Всем, что мне удалось, я обязан Эйзенштейну, и моя благодарность ему за его доброту, за его великодушие безгранична. Да разве я один ему обязан!

Я действительно выступал на похоронах. Но я говорил с Эйзенштейном, как с живым. Потому что такие люди не умирают. Они остаются рядом с нами, они остаются в памяти и сердце человечества.

* * *

Я окончил школу в 1940 году, а это был год ворошиловского призыва. Молодым людям вообще не разрешалось поступать в вузы. По стечению обстоятельств в армию меня не взяли. В тот год приема в ГИК не было. Я решил посоветоваться с Сергеем Михайловичем, куда мне пойти учиться. Он сказал: «Иди в ИФЛИ – институт философии, литературы и искусства – на искусствоведческий факультет». И год я провел, ходя по музеям и читая.

А когда началась война, я пошел в армию. Потом меня и еще нескольких человек пытались освободить от фронта, считая, что нас надо сохранить как способных людей. Нас приняли в Школу-студию МХАТ, и мастера МХАТа – такие как М.М. Тарханов, И.М. Москвин, В.И. Качалов и другие выдающиеся деятели – обратились в политуправление РККА. Но нас не освободили, и слава богу. Резолюция на том письме гласила: «К черту всех артистов – пусть воюют». Интересно, как бы иначе мы смотрели в глаза наших сверстников и что бы мы делали в искусстве?..

Война

22 июня я шел по площади Свердлова. Я покупал сахар, фотобумагу. Мы готовились ехать на моторной лодке из Москвы в Тарусу. Подходя к Мосторгу, я услышал знакомый голос. Кто это? Да это же Молотов. Я даже крикнул это вслух и побежал к толпе, стоящей у громкоговорителя. Помню, как к этой толпе подходили люди. «Что? Что?» Им говорили, и они как-то все по-разному, но менялись. Контролерша в метро плакала и надрывала билеты. Дома пахло валерьянкой. Вечером, когда лег, во дворе что-то ухнуло и упало. Подумал: «Вот, может быть, скоро так будут падать бомбы». Война перевернула все. Все планы, все мечты, все думы.

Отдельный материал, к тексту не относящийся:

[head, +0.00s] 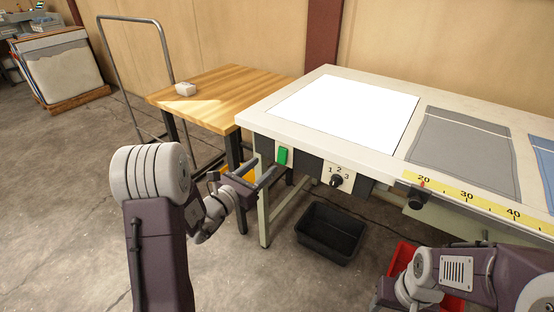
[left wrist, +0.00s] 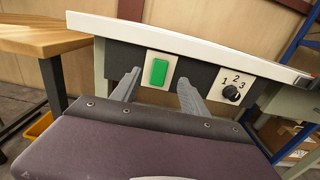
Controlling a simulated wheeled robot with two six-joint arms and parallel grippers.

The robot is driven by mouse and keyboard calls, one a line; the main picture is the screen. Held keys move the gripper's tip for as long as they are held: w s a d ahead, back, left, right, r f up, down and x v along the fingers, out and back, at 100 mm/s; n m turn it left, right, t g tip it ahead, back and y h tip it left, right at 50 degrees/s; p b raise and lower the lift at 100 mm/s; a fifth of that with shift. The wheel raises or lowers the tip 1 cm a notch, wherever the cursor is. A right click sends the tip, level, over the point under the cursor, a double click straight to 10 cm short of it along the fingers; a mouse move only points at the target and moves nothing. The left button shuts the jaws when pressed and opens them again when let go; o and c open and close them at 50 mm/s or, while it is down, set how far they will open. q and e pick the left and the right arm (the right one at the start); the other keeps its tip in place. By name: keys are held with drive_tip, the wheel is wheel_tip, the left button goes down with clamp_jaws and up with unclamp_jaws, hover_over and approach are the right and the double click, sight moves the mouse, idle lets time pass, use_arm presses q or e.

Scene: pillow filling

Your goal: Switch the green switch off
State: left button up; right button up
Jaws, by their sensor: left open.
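The green switch (head: 282,156) is a small green rectangle on a pale plate at the left end of the table's dark front panel. It also shows in the left wrist view (left wrist: 159,72), upright between my two fingers. Whether it is on or off I cannot tell. My left gripper (head: 262,173) is open and empty, a little in front of and to the left of the switch, with no clear contact. In the left wrist view, its fingers (left wrist: 158,88) stand apart on either side of the switch. My right arm shows at the lower right, but its fingertips do not show clearly.
A black knob (head: 336,180) marked 1, 2, 3 sits right of the switch. The table (head: 265,122) has a bright white panel on top. A black bin (head: 330,232) and a red bin (head: 402,258) stand below. A wooden table (head: 225,90) with a small white block stands behind left.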

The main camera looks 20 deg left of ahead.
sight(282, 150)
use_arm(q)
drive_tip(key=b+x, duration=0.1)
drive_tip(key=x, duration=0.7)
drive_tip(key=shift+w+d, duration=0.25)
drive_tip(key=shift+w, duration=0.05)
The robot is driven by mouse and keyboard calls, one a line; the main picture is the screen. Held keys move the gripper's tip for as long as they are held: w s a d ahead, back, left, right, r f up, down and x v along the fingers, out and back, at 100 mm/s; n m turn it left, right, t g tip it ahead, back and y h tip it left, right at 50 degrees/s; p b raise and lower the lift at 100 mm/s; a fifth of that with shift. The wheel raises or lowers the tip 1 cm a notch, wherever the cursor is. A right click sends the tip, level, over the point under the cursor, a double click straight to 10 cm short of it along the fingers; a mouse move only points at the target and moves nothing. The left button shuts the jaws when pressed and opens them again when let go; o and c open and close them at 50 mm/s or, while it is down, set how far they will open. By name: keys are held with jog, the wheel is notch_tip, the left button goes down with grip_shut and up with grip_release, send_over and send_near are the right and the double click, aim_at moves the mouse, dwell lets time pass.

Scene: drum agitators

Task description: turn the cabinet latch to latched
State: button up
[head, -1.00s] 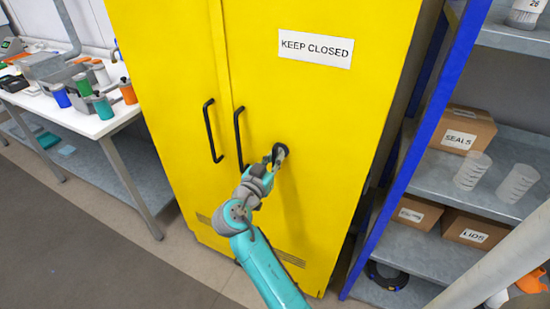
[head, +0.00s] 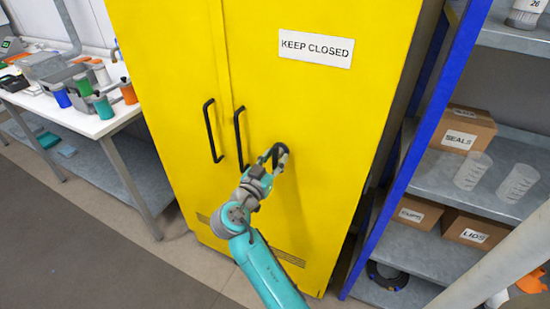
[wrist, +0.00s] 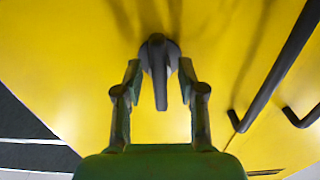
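The yellow cabinet (head: 310,120) stands upright with its doors shut and a "KEEP CLOSED" sign. Its dark grey latch shows in the wrist view (wrist: 158,62) as a round hub with a lever pointing down in that picture. My gripper (wrist: 160,72) is open, one finger on each side of the latch. Gaps show between both fingers and the lever, so it does not look gripped. In the head view my gripper (head: 277,157) is at the door front, right of the handles, and largely covers the latch.
Two black door handles (head: 239,138) (head: 212,130) stick out left of the latch. A blue-framed shelf (head: 430,145) with boxes stands close on the right. A white table (head: 100,122) with cups and tools is at left. The floor in front is clear.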

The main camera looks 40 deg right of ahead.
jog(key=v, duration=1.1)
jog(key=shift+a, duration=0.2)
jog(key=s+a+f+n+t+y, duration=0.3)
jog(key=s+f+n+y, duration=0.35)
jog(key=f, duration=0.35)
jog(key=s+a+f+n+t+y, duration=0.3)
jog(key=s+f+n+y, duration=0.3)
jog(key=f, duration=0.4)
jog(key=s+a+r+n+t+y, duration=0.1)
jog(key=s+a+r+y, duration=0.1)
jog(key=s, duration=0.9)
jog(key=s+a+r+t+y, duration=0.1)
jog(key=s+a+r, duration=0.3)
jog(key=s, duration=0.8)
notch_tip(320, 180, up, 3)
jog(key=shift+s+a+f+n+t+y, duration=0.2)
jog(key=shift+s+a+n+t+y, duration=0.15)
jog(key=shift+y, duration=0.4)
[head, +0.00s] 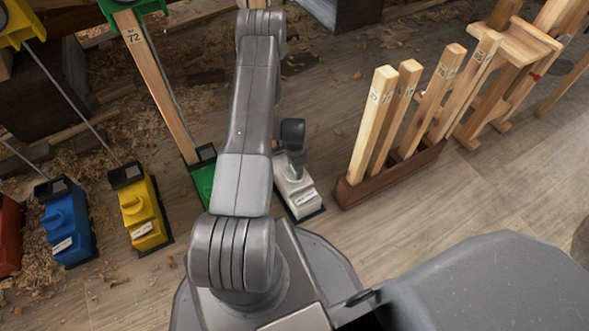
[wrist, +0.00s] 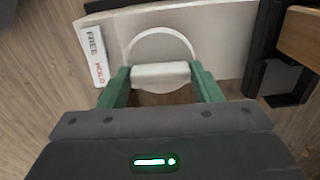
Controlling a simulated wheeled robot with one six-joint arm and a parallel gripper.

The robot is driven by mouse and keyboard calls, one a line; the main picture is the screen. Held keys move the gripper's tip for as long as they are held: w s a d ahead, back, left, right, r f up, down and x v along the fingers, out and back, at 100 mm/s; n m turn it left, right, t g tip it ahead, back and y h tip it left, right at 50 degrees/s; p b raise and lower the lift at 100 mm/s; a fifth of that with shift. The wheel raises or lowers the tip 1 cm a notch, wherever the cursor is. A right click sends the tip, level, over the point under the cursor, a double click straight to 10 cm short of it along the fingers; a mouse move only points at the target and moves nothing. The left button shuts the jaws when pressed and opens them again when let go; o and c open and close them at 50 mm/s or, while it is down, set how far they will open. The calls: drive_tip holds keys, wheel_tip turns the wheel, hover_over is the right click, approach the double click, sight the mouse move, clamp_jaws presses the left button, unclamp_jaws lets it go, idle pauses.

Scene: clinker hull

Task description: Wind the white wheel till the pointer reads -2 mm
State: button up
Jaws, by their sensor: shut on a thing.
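The white unit (head: 303,198) stands on the floor just right of my arm in the head view. In the wrist view its white body (wrist: 222,38) carries a round wheel (wrist: 160,34) with a raised white grip bar (wrist: 160,73). My gripper (wrist: 160,80) has its green fingers at both ends of this bar and is shut on it. In the head view my gripper (head: 295,163) reaches down onto the unit, and my arm and wrist cover part of it. No pointer or scale can be read in either view.
A label reading FREE and HOLD (wrist: 96,55) is beside the wheel. Yellow (head: 141,212), blue (head: 68,225) and partly hidden green (head: 203,180) units stand left. A wooden rack (head: 392,177) of numbered posts stands close on the right. Shavings cover the floor at left.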

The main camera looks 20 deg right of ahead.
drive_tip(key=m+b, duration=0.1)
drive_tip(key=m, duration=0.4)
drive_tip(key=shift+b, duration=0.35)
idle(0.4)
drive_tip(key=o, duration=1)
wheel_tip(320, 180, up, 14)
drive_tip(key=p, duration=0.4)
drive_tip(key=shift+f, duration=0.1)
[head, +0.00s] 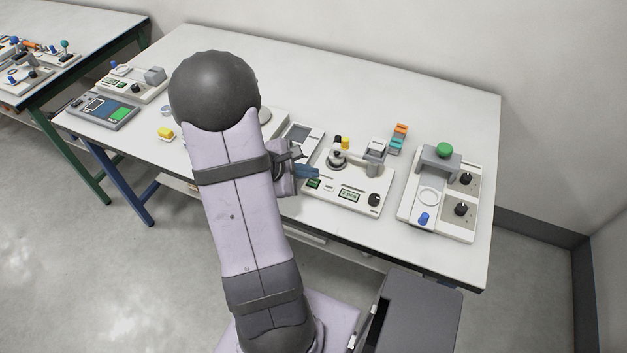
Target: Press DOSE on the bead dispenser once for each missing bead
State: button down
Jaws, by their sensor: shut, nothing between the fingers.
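No DOSE label can be read at this size, so I cannot tell for sure which device is the bead dispenser. A white device (376,188) with small green displays, a black knob and a round metal part stands at the middle right of the table. My gripper (312,173) is at this device's left edge, partly hidden behind my arm. It is shut with nothing visible in it. I cannot tell whether it touches the device. No beads can be made out. My arm hides part of the table to the left.
Another white device (411,215) with a green knob, black knobs and a blue button stands at the right.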

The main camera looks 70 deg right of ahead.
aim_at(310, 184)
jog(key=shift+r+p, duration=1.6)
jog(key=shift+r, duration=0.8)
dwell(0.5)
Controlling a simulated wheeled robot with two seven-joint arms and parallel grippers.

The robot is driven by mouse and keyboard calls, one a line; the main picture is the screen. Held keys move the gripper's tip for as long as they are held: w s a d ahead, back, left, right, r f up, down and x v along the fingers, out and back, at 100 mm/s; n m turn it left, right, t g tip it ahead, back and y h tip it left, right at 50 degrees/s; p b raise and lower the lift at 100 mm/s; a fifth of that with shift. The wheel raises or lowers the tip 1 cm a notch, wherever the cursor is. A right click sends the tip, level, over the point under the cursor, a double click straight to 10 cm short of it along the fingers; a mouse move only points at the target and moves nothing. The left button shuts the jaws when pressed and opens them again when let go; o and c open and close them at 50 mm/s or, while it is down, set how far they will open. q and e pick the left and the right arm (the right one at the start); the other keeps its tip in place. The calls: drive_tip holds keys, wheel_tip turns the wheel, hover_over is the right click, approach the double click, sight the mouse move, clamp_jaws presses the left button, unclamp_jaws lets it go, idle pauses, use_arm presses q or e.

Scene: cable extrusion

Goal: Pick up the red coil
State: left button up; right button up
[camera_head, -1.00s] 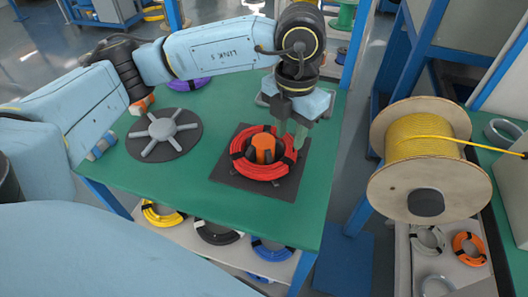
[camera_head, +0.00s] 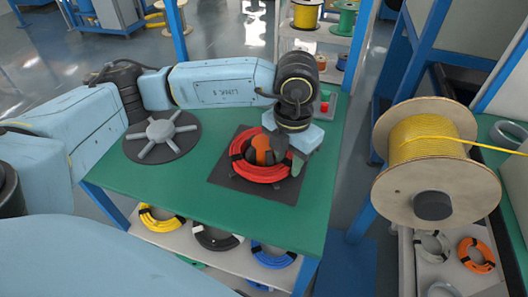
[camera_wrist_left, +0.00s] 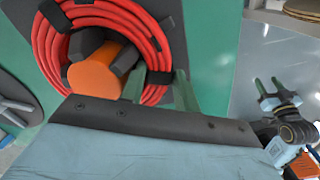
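The red coil (camera_head: 262,173), bound with black ties, lies flat on a dark square plate (camera_head: 225,182) on the green table, around an orange core with dark blocks. It fills the upper left of the left wrist view (camera_wrist_left: 48,48). My left gripper (camera_head: 293,163) is down at the coil's right side. In the left wrist view its two greenish fingers (camera_wrist_left: 160,78) stand apart, one inside the ring and one at its outer edge, with the coil's band between them. My right gripper (camera_wrist_left: 266,82) shows at the right of the left wrist view, open and empty, away from the coil.
A grey spoked disc (camera_head: 162,137) lies on the table to the left. Yellow (camera_head: 160,222), black (camera_head: 216,240) and blue (camera_head: 272,258) coils lie on the shelf below. A large yellow cable spool (camera_head: 430,148) stands to the right. The table's front (camera_head: 200,208) is clear.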

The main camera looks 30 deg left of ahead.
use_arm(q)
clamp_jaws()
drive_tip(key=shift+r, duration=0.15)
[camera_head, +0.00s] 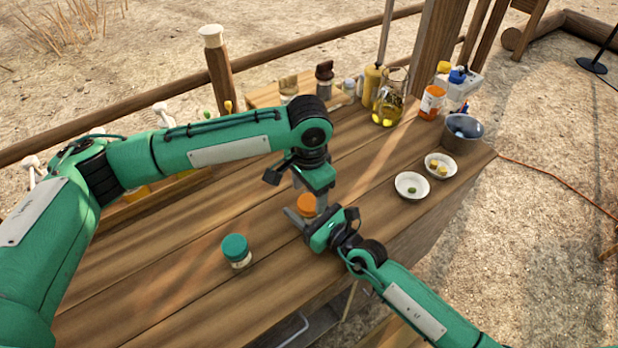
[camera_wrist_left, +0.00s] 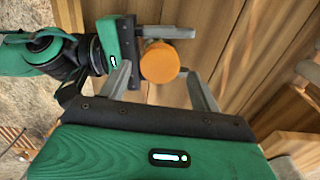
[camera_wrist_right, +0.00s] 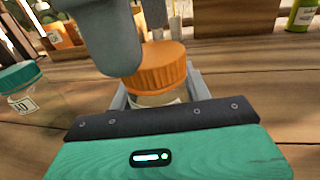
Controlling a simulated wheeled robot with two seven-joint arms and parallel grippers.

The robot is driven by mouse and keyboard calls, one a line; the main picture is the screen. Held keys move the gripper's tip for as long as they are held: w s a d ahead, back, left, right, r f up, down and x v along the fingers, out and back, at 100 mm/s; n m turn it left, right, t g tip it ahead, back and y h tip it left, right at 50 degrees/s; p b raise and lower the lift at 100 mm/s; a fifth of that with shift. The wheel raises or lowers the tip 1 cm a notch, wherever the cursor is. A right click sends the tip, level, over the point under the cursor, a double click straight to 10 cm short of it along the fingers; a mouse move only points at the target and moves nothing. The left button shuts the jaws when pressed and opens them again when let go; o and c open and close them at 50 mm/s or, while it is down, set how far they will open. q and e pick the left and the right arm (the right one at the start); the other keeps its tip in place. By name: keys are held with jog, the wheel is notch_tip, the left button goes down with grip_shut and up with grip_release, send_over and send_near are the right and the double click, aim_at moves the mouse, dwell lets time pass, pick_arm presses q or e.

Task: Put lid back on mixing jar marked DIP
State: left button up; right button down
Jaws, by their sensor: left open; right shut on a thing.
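A jar with an orange ribbed lid (camera_head: 307,204) stands on the wooden table. In the right wrist view the lid (camera_wrist_right: 160,66) sits on the clear jar (camera_wrist_right: 152,98), roughly level; whether it is tight I cannot tell. The jar's label is mostly hidden and unreadable. My right gripper (camera_head: 314,218) is shut on the jar's body below the lid. My left gripper (camera_head: 309,190) is open above it, pointing down. In the left wrist view the orange lid (camera_wrist_left: 160,62) lies between its spread fingers, with gaps beside it.
A teal-lidded jar (camera_head: 236,250) with a partly readable label stands to the left. Two white dishes (camera_head: 411,186), a metal pot (camera_head: 463,132), an orange-labelled bottle (camera_head: 431,103) and a glass pitcher (camera_head: 391,98) stand at the right and back. The front-left tabletop is clear.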

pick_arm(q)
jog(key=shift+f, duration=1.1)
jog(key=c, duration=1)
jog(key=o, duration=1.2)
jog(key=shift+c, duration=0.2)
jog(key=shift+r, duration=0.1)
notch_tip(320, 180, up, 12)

Уехал с родителями в Казань. Там недолго работал фоторепортером в «Пионерской правде». Потом меня призвали в тыловые части, но на фронт не пускали. А я думал: как же я другим-то расскажу о войне, если сам не буду участвовать? И убежал на фронт.

Когда уходил в армию8, в вещевой мешок положил «Утраченные иллюзии» Бальзака и «Потерянный горизонт». Возил их всегда с собой, но в конце концов «Потерянный горизонт» украли, а «Утраченные иллюзии» выкурили.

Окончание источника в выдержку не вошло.